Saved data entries
# # # # # # #

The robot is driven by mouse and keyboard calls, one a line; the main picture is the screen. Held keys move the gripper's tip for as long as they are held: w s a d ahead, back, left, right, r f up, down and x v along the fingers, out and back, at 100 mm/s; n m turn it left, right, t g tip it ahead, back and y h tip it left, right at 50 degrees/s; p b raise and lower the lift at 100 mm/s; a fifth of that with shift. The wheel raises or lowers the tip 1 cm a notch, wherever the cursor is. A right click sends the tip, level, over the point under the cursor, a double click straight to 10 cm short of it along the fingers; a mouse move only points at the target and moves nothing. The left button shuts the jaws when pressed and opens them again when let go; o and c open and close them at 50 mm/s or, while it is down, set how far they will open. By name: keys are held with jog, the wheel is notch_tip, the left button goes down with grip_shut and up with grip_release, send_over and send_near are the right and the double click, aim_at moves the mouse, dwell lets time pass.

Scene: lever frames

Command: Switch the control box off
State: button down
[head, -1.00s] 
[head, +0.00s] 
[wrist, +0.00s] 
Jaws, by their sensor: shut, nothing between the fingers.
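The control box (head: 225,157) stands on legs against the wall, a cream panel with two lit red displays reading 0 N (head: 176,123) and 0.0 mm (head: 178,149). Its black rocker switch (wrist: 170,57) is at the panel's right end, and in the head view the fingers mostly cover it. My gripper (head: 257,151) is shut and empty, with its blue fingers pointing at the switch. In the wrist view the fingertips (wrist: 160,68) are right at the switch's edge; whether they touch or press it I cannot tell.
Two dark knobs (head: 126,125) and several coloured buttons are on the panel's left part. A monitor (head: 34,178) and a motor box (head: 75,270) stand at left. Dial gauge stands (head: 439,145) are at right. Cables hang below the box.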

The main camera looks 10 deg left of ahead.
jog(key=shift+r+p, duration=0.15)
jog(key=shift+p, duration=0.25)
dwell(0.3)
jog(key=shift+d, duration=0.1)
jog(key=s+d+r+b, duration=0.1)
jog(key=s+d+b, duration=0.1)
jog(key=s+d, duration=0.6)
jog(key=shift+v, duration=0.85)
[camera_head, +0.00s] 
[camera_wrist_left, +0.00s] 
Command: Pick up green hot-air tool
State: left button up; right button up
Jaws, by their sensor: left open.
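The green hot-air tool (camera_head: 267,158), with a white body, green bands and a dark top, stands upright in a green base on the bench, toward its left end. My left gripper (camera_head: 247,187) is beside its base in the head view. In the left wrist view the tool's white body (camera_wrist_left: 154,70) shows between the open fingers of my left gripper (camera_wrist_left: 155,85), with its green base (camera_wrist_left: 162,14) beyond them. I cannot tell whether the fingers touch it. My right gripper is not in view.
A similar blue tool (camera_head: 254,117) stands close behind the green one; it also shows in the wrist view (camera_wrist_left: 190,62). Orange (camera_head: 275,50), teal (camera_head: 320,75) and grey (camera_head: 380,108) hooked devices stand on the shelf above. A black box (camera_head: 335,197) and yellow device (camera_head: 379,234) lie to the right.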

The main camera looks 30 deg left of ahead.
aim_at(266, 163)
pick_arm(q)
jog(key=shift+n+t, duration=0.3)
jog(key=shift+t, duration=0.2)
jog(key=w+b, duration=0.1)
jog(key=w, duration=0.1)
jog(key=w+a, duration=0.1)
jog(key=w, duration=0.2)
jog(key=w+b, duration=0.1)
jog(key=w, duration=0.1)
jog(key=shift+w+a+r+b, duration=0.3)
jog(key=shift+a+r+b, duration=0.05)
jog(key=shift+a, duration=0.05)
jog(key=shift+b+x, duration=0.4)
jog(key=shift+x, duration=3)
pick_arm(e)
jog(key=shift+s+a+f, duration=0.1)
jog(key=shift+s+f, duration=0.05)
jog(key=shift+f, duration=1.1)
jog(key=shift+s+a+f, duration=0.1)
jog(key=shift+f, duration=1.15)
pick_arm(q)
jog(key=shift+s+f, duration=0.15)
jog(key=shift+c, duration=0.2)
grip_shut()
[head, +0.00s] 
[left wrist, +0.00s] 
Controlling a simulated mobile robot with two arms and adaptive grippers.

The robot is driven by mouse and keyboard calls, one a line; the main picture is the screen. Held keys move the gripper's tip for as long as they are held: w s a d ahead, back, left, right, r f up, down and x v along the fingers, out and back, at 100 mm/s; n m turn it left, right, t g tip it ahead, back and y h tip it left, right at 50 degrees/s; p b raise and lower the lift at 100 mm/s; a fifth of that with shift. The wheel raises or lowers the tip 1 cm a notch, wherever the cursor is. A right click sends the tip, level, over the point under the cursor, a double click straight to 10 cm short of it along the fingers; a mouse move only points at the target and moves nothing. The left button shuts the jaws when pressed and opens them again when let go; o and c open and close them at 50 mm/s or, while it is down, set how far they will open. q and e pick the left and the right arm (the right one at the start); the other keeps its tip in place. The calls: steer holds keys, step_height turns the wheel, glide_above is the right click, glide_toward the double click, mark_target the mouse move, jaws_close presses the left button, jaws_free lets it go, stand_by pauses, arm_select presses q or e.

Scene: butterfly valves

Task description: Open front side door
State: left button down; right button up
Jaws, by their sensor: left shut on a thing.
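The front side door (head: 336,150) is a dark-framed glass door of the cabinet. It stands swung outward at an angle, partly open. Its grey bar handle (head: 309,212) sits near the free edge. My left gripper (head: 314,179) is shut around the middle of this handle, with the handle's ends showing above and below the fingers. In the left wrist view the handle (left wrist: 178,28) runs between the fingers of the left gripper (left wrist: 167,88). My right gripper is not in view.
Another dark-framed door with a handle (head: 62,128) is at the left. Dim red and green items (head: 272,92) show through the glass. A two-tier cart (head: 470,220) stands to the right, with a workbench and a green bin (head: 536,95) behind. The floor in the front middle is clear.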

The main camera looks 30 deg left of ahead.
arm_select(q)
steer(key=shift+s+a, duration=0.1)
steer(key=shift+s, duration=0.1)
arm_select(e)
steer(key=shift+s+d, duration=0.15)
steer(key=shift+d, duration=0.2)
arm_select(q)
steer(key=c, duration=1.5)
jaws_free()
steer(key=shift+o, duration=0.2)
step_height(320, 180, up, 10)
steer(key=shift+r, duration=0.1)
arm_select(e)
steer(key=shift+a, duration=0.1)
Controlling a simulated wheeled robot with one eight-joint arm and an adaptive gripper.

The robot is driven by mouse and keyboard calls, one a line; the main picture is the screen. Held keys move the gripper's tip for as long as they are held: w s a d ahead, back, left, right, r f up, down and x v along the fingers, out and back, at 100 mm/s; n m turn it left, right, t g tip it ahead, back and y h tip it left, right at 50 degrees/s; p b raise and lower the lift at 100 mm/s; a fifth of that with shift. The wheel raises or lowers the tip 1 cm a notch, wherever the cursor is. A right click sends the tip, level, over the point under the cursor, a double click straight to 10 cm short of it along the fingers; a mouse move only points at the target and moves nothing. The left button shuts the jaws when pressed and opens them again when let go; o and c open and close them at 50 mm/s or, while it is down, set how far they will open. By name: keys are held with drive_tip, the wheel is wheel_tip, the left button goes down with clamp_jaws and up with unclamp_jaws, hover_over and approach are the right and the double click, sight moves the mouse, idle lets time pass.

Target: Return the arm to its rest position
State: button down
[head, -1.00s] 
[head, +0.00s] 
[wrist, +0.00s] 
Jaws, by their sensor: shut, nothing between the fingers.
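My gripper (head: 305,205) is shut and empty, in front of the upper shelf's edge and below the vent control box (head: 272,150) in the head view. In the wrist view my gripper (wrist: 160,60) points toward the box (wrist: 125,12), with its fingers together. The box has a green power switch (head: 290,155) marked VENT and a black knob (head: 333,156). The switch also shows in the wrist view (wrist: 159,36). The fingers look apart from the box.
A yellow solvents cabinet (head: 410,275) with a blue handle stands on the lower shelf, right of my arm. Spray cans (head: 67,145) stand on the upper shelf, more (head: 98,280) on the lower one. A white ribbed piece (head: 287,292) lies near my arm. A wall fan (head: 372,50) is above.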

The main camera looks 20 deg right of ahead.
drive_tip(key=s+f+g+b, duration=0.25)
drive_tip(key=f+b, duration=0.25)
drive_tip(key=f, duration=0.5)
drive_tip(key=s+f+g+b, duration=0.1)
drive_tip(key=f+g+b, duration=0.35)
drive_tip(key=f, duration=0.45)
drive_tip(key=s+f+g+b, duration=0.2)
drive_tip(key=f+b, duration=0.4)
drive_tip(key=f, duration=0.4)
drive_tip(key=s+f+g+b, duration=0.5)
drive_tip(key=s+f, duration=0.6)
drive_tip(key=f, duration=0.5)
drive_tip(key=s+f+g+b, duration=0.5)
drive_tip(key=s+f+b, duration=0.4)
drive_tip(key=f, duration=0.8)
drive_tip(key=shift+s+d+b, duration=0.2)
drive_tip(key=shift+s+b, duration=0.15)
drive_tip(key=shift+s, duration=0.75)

# # # # # # #

• [Request]
Each line above that includes "State" should be shown.

• [Problem solution]
State: button down
State: left button up; right button up
State: left button down; right button up
State: button down

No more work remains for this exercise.